Tuesday, February 3, 2009


Dir. Akira Kurosawa

In the real world nothing is ever dichotomous. Good and evil; nature and nurture; honor and cowardice; samurai and bandit, the purity of these polarities don't really exist. Some people go to great lengths to model themselves after archetypes of either pole but ultimately find frustration in their inability to transcend existence and become a moral paradigm. Eventually they discover that if they can fool themselves they can fool most everyone else as well. Image and reality begin to intermingle until the wall between the two becomes permeable, with lies and truth passing easily between. Many a filmmaker has tried to capture the natural contradiction of how people want to be seen and how they are seen but none have ever gone quite as far as Akira Kurosawa did in Rashomon. Kurosawa is known for probing the depths of the psyche but in Rashomon he takes this tendency to it's natural extreme, exhibiting not a singular point of view (Ikiru) or that of a naïve and hopeful body of people thinking as a whole (Seven Samurai) but several contradictory vantage points that challenge the notion of polarized morality.

Rashomon is a story within a story, a highly progressive dual-layered plot that spawned a form of critical theory known as the “Rashomon Effect” which hypothesizes on the subjectivity of memory and perception. The film begins with a priest (Minoru Chiaki) and a woodcutter (Takashi Shimura) who relate to a cynical commoner (Kichijiro Ueda) the scene they witnessed that day in a local court. Here the first 'flashback' begins. In court it is revealed that a bandit, Tajumaru (Toshiro Mifune) has robbed and murdered a man (Masayuki Mori) and raped his wife (Machiko Kyo). This is the basic story. What follows is the re-telling of the story from four different positions: Tajumaru, the man, his wife, and the woodcutter who, it is later revealed, was hiding out of sight, watching, while the scene unfolded. In each telling and re-telling the complexity of the characters builds and grows. Tajumaru admits to the killing and the raping, in order to keep up appearances as a fearless, Machiavellian bandit. Curiously though he sketches the wife not as a defenseless woman but as a fierce warrior, the likes of which he has never seen before. He claims to have fallen deeply in love with her and sworn himself to her, only to have her run off while he is murdering her husband. The wife's story is next. She shows no signs of the fierceness in Tajumaru's version of the events, and she writhes on the ground as she proclaims her weakness. She reveals that after Tajumaru raped her he ran off leaving both her and her husband alive. She begs her husband to kill her but he only stares at her coldly. In a state of deepening madness she plunges her dagger into his chest. The next variant is the most terrifying. The deceased husband communicates to the judges his story through a medium. The scene is haunting and disturbing as the medium shudders and convulses to the agony of the dead husband. He claims that his wife, after willingly giving herself to Tajumaru, demands that Tajumaru kill her husband so that she might be free from his oppressive lifelessness. Tajumaru refuses, on the grounds of her being a woman. He gives the husband a choice: “Do you want me to kill her or let her go?” The husband does not answer. The woman frees herself and Tajumaru gives chase, leaving the husband by himself. He, in an effort to convey his dignity, tells the judges that he killed himself so as not to be further shamed in this life.
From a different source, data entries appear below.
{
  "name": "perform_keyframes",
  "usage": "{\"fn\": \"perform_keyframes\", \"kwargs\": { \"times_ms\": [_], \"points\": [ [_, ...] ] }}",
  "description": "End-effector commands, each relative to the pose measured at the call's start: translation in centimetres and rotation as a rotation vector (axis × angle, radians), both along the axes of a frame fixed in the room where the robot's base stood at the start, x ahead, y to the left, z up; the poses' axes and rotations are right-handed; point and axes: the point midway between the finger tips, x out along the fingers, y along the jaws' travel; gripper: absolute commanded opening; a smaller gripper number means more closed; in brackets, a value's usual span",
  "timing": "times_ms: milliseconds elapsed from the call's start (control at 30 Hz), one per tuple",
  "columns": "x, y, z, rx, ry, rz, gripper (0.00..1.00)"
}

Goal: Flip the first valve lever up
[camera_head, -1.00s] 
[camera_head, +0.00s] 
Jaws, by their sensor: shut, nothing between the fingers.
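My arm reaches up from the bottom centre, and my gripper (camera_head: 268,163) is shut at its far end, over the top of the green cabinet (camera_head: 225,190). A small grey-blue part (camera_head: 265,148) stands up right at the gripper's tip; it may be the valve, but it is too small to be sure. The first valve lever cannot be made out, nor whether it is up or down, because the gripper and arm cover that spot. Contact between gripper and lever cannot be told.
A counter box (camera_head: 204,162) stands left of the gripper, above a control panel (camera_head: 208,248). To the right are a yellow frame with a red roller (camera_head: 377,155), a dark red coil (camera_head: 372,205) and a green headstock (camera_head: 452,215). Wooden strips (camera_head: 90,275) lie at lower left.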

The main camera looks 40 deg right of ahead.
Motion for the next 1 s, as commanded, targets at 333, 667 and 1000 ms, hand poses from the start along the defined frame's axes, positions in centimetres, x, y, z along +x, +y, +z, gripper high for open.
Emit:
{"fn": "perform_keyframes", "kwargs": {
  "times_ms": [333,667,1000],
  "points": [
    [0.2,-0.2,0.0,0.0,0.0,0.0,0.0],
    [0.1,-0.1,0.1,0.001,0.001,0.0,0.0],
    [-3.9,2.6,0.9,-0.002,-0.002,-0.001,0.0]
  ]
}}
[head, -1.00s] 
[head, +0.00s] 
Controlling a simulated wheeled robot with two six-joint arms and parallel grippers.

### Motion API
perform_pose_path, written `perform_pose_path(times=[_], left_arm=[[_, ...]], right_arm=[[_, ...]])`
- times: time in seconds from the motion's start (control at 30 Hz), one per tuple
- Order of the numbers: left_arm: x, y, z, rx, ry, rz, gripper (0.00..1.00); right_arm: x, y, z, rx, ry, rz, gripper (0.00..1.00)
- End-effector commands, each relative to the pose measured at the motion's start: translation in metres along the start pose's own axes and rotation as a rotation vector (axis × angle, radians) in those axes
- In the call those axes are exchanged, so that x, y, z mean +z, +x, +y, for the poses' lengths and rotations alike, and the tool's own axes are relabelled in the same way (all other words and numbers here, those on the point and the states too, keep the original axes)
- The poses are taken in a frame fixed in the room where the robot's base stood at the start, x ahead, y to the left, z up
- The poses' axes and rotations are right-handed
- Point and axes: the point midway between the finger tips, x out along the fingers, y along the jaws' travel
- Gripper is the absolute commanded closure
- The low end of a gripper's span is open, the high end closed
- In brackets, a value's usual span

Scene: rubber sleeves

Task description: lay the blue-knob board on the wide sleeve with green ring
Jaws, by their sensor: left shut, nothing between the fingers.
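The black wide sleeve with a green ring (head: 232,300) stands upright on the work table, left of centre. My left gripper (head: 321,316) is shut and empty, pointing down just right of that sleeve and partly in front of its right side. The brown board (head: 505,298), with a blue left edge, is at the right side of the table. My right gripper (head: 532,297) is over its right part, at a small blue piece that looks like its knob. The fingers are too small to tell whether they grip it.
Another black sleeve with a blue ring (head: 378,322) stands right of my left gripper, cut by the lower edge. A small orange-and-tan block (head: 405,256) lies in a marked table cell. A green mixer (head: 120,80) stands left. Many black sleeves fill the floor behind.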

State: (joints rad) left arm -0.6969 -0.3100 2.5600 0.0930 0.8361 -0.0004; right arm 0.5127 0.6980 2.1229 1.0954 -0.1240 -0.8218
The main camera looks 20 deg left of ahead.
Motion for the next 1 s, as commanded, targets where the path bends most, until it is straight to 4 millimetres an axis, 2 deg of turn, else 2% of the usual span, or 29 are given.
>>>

The final interpretation is given not in the court, but back at the weather-worn temple Rashomon by the woodcutter to the priest and the commoner. His account is the most utterly devastating of them all. He illustrates the depravity of all three, with the bandit Tajumaru begging the woman to marry him, the husband refusing to re-accept his wife after she has been with another man, and the woman manipulating both of them by appealing to their macho vanity and purist pride, respectively. The visual retelling of his version does not retain any of the glory or exaggeration of the three before it, but confirms the profound lack of certainty in the entire tragedy. The philosophical camera pans back to reveal skepticism on the part of the commoner and the consummate depression the priest has fallen into. In a pivotal moment the commoner says to the priest and the woodcutter, after hearing all four versions of the story “In the end you cannot understand the things men do”. It is in this moment and especially in the revealing scene that follows it (in which a baby is found) when the woodcutter is revealed to be a thief, and the priest has his faith in humanity restored, that Kurosawa's intent becomes clear, like the sky in his perfectly designed closing shot.

Simply put: it is not about trying to be a certain way but being the way you are. The novelist Graham Greene once wrote “God save us from the innocent, at least the guilty know what they are about”. We are all guilty. At one time or another we have all been gutless liars. Whether it is to save face, to cover our weaknesses, or to try to impress someone, the motive is never as clear as the result. In Rashomon Kurosawa asks us to be the judge in this criminal morality case. It is our job to ascertain who, if anyone, is telling the truth. But truth, like the dichotomies above, is just another impossible standard of measurement; an essential part of the paradox of guilt and innocence. Pure guilt and pure innocence don't exist. These are relative understandings of unattainably huge ideals. Rashomon is a deeply investigative and revealing film about moral relativism and the manifold complexities of the human spirit.